The main reason for the
decline in sales is the higher price of the variant because of higher quality
compliance in comparison with others including Mehran, also it was on account
of the downsizing of prices in march 2009 by the competition that even make
some variants of 1000cc models priced equal to the price of Cuore and last but
not the least there was a limitation to the availability of CKD kits.
As
of now a new variant of the product had been launched that includes automatic
transmission as well as it runs on CNG named as ‘Ecomatic’. The segment has
been facing a downward trend since 2 years, however demand for economy segment
has increased, one of the reason being the import of economy cars has been on
the second highest scale especially with the introduction of 600cc variant.
CBU
Business Segment
The CBU units are the market leaders in their
respective segments because of the fact that besides the luxury segment there
is not much competition available in comparison with product and the quality of
that product.
Indus motor company introduced the luxury car
segment in 2006, that gathers more than 15 percent of the market share in its
first year launch, however afterwards the demand for luxury cars slowed in 2007
because of the import duties that were levied by the government; but the demand
for Camry grew even higher when the worldwide launch of the new Camry model was
introduced in Pakistan as well.
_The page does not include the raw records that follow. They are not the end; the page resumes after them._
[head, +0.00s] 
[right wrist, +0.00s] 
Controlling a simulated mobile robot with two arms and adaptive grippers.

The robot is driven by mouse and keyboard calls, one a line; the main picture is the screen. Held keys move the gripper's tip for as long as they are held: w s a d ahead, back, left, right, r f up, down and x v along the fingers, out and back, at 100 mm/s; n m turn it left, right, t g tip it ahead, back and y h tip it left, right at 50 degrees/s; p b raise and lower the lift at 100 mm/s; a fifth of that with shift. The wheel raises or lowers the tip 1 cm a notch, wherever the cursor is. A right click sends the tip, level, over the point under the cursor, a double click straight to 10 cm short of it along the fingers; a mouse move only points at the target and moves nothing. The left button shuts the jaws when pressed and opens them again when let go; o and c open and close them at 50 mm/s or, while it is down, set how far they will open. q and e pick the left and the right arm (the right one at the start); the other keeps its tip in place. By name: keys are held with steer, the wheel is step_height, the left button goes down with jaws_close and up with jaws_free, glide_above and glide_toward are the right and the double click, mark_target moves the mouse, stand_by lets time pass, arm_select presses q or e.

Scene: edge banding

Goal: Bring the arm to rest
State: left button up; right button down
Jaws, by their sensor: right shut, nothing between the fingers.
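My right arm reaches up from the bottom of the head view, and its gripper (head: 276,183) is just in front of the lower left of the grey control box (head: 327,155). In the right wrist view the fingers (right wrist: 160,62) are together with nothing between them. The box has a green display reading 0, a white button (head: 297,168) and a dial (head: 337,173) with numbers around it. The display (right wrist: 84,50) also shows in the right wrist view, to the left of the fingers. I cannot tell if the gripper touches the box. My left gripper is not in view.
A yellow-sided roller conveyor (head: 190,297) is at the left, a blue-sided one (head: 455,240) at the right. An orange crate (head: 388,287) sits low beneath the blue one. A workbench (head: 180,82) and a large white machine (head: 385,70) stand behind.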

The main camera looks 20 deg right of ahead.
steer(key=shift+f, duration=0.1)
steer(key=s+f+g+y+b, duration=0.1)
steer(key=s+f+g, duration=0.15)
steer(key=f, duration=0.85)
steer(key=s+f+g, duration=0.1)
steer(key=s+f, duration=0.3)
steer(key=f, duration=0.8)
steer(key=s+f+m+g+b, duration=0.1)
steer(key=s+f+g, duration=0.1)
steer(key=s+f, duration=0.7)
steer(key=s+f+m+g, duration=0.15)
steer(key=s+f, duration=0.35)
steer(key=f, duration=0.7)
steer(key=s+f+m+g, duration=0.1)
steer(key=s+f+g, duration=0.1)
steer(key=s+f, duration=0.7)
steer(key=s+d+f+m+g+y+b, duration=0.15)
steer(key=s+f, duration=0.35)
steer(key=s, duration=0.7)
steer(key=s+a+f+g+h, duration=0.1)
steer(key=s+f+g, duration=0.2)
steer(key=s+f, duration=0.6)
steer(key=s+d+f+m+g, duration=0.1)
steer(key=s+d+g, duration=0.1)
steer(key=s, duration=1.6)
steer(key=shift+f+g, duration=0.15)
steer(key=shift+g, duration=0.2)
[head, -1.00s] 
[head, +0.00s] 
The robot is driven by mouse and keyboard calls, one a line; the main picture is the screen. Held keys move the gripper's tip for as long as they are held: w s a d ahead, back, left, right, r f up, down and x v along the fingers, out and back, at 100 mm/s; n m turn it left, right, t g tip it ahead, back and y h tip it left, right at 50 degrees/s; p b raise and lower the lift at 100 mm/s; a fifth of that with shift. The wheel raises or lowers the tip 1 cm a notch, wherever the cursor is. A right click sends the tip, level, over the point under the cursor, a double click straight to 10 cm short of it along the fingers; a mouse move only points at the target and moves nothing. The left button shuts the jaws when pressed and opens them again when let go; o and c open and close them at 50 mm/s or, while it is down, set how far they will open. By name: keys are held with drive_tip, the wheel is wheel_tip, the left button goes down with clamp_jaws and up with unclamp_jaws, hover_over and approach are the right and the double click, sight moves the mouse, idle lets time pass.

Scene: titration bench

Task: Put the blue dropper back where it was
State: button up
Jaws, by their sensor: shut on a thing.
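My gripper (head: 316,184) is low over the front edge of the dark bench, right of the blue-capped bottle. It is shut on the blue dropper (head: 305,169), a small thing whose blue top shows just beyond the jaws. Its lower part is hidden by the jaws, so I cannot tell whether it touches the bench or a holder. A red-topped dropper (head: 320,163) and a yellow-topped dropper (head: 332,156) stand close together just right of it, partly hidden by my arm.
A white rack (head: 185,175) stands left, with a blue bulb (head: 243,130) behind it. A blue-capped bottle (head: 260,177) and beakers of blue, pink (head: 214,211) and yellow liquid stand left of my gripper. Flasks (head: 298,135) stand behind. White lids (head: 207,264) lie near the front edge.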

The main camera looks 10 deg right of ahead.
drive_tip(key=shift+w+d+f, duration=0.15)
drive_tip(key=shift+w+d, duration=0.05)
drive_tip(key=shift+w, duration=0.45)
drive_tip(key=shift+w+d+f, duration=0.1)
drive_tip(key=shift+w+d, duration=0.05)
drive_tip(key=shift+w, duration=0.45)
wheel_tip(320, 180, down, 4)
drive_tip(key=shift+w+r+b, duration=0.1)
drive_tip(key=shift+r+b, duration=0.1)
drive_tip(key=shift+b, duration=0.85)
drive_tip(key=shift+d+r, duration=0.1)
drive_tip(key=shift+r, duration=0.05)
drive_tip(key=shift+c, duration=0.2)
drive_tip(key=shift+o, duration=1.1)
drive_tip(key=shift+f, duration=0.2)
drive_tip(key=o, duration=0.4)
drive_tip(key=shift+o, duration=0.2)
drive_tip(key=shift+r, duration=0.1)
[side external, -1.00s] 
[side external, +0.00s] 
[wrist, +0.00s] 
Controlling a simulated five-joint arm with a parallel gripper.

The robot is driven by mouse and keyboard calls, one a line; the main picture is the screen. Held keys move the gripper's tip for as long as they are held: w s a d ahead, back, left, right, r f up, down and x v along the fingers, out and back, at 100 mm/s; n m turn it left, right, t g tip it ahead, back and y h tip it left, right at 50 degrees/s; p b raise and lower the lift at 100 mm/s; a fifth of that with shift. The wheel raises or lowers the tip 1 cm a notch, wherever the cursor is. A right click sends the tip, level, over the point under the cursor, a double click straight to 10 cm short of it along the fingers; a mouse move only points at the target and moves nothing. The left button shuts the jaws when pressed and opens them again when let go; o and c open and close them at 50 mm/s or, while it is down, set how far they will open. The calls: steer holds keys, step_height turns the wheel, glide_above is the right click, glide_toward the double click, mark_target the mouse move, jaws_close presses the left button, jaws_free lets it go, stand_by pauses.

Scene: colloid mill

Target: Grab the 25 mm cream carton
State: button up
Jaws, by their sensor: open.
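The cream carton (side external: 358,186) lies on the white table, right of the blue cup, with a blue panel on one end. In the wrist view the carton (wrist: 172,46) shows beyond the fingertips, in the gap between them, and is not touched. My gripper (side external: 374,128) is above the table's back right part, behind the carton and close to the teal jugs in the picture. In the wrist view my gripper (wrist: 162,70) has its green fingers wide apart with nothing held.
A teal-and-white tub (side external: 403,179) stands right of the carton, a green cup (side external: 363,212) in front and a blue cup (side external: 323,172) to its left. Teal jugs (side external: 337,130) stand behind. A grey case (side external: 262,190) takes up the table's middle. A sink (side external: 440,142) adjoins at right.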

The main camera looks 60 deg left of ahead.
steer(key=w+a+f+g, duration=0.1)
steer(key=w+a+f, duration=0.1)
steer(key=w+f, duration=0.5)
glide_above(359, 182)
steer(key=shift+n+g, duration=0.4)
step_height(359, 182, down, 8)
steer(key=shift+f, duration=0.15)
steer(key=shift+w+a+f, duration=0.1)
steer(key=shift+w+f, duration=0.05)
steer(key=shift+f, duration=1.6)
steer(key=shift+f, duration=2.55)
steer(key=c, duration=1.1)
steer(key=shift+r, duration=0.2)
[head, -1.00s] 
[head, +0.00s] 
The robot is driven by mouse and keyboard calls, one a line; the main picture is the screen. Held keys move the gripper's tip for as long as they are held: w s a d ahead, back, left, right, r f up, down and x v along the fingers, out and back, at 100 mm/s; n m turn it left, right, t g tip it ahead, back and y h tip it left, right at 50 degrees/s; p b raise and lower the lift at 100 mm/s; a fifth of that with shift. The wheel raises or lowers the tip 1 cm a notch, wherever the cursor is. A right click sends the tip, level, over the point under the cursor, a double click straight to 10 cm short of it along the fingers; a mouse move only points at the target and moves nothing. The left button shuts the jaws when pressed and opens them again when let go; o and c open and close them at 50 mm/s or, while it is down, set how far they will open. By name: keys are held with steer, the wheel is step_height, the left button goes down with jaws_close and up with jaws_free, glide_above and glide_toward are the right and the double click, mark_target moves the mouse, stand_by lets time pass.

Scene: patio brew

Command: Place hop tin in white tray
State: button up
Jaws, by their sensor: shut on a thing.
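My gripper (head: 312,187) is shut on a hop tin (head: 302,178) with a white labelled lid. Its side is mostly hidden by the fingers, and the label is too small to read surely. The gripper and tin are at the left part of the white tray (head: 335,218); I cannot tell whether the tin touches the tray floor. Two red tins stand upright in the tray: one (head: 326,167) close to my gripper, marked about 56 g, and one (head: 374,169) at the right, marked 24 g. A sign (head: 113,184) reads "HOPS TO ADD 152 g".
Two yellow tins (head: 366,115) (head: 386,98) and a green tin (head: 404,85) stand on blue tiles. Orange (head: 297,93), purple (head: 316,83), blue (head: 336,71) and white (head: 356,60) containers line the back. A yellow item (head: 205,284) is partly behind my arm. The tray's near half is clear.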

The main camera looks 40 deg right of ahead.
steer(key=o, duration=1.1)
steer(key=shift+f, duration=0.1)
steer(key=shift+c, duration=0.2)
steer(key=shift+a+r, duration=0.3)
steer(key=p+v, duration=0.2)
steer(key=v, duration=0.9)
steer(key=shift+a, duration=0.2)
Also the new model of Hilux and Hiace(Van) was
introduced in the same year that were already at the peak of their demand and
by 2008 Indus has attained a total market share
of more than 85 percent in the CBU segment that includes Camry, Hilux 4x4,
Hiace van and Landcruiser (SUV).
The IMC imported vehicles are recognized as the
industry leader because of the highest quality standards that are maintained by
the company in order to continuously increase their market share. Although the
custom duty of 150% resulted in more than 50% decline in IMC sales, despite the
fact that the used imported cars are also mainly comprised of the Toyota brand, however, the
IMC sales for the segment just increased by 2 units during the year 2010.
SWOT
ANALYSIS
The internal and external assessment of the company
resources was done via financial statements also using the director’s reports
and financial analyst briefings published by the company.
Strengths |
Weaknesses |
1. Market
leader in 1300-1800 cc passenger cars as well 4x4, Pickups, Vans and buses
2. Capacity
expanded to 53040 units per annum
3. Continuous
product development
4. Huge
product line catering to almost all market segments
5. Increased
quality, profitability, transparency and customer preference
6. largest
producer of corolla in South Asia
7. Improved
MIS with online chassis punching and highly trained and professional
workforce including employees, vendors, etc
8. Very
strong image of listed common stock because of persistently increasing EPS
and building investor’s confidence through effective payout policies
|
1. Low
production capacity compared to competitor production capacity
2. Still
High prices of spare parts due to no mass production and small vendor base
3. Economies
of scales still not achieved through lowering distribution expenses
4.
Competency in 800 CC domains
still not achieved although lowered
|
Opportunities |
Threats |
1.
Bring new product line because
of saturated demand for current models
2.
Continued gap of supply and
demand
3.
Expansion plans to reduce
delivery time
4.
Auto parts business
enhancements
5.
Seek out export window for
products like Vans and coasters as well as parts of corolla
6.
Appreciation of Pak Rupee
against Japanese Yen
|
1. Rising
energy and fuel prices
2. Import
of used cars
3. Tax
structure
4. New
entrants especially international competitors
5. Rising
interest rates
6. Capacity
expansions by competitors
7. Technology
constraints
8. Increasing
price of steel and other metals used.
|
Financial Analysis
for Indus Motor Company
The overall performance
of the company is quite overwhelming, however due to the slowdown in industry
the company balance sheet depicts a decline in the total size of the company
but at the same time the fundamentals of the company remained strong and thus
glimpsing a good future of the company. The company despite recession in the
economy is in continuation of the aggressive marketing strategies along side
with the continuing expansion plans as the company has mission to achieve 100,000
units per year mark by the year 2012.
The company’s capacity
utilization ratio signifies the authentication of the fact that the aggressive
strategies of the company is paying off with flying colours; the sales ratio as
a percentage of production never decreases than 100 percent.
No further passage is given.